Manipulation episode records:
◇ ◇ ◇ ◇ ◇
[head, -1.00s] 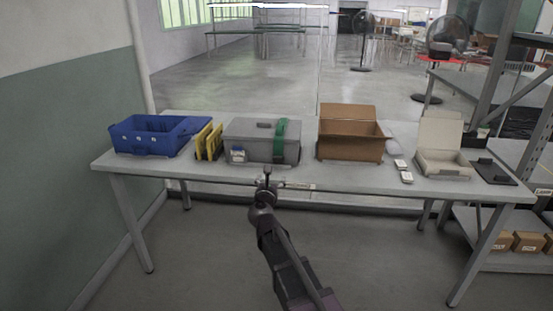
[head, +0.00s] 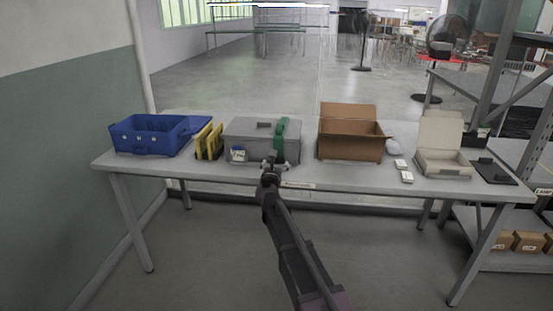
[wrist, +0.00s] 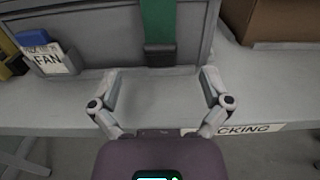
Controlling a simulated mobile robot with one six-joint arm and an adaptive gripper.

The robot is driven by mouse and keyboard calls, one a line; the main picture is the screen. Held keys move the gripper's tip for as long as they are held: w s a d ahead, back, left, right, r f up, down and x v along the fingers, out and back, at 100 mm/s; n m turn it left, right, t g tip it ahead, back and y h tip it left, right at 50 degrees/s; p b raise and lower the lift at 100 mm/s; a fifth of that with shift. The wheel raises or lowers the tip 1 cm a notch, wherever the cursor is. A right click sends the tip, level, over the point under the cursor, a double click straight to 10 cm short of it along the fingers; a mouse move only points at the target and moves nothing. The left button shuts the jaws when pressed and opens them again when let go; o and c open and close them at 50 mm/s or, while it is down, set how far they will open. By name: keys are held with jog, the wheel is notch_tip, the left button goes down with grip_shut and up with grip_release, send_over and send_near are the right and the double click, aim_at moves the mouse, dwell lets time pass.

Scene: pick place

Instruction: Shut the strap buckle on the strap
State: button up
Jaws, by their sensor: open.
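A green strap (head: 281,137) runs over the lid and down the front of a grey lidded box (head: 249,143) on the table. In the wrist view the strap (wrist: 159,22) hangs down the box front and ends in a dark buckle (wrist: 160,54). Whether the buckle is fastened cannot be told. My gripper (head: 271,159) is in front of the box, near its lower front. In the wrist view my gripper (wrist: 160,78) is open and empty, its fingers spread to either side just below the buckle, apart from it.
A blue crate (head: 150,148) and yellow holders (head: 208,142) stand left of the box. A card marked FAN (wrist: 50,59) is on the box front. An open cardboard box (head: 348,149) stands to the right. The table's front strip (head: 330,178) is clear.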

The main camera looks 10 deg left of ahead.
◇ ◇ ◇ ◇ ◇
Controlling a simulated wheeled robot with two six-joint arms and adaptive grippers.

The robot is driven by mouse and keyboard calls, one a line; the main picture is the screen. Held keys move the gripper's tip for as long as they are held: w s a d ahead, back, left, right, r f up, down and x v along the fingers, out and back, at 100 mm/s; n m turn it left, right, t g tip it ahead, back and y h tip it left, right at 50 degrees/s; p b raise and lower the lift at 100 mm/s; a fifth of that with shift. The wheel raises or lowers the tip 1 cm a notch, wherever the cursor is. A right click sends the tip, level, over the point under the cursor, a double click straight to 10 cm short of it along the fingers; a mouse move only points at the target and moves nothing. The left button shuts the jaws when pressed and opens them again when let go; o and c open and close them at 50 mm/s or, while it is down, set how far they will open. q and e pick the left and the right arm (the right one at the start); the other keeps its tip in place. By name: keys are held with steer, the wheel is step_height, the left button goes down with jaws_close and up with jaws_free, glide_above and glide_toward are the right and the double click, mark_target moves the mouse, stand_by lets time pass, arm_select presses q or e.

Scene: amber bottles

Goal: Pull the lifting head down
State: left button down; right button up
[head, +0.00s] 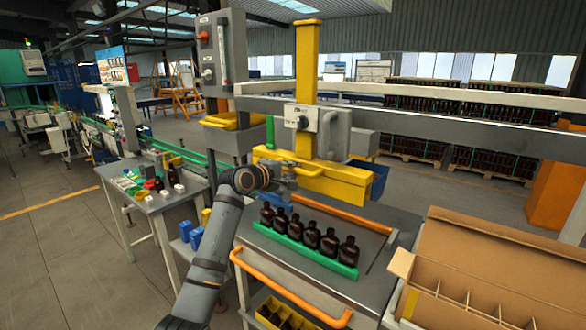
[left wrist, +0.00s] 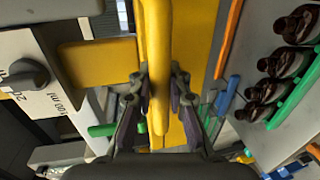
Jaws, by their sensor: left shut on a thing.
◇ ◇ ◇ ◇ ◇
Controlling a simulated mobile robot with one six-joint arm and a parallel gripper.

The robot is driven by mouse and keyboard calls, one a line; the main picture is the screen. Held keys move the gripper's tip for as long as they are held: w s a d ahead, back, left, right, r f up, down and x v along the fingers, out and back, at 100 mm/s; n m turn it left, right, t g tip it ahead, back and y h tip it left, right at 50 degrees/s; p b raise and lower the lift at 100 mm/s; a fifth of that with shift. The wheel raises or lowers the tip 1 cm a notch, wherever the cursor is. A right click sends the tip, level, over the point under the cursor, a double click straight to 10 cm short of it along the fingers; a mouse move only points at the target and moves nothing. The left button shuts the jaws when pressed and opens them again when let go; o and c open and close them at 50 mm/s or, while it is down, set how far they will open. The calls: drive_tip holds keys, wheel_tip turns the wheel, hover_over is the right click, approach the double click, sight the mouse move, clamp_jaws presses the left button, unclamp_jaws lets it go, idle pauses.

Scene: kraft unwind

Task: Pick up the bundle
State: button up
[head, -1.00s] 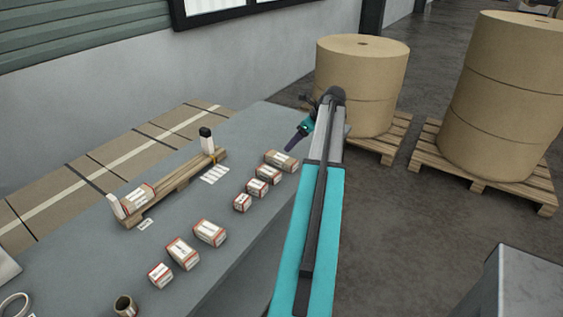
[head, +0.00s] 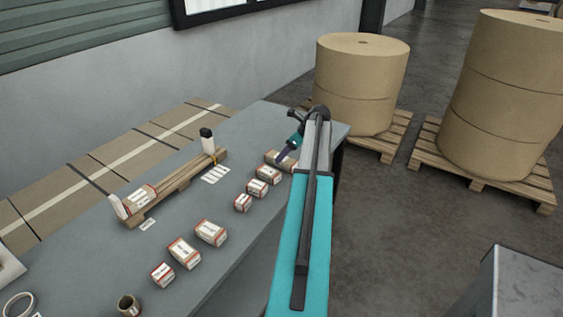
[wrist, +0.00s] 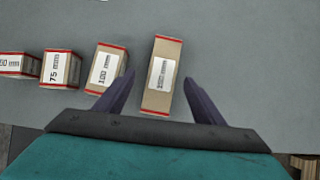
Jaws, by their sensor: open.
◇ ◇ ◇ ◇ ◇
To do: Leave the pictures out and copy exactly the lines from the one with "Scene: amber bottles" to the one with "Jaws, by their sensor: left shut on a thing.", both included.

Solution to this problem:
Scene: amber bottles

Goal: Pull the lifting head down
State: left button down; right button up
[head, +0.00s] 
[left wrist, +0.00s] 
Jaws, by their sensor: left shut on a thing.

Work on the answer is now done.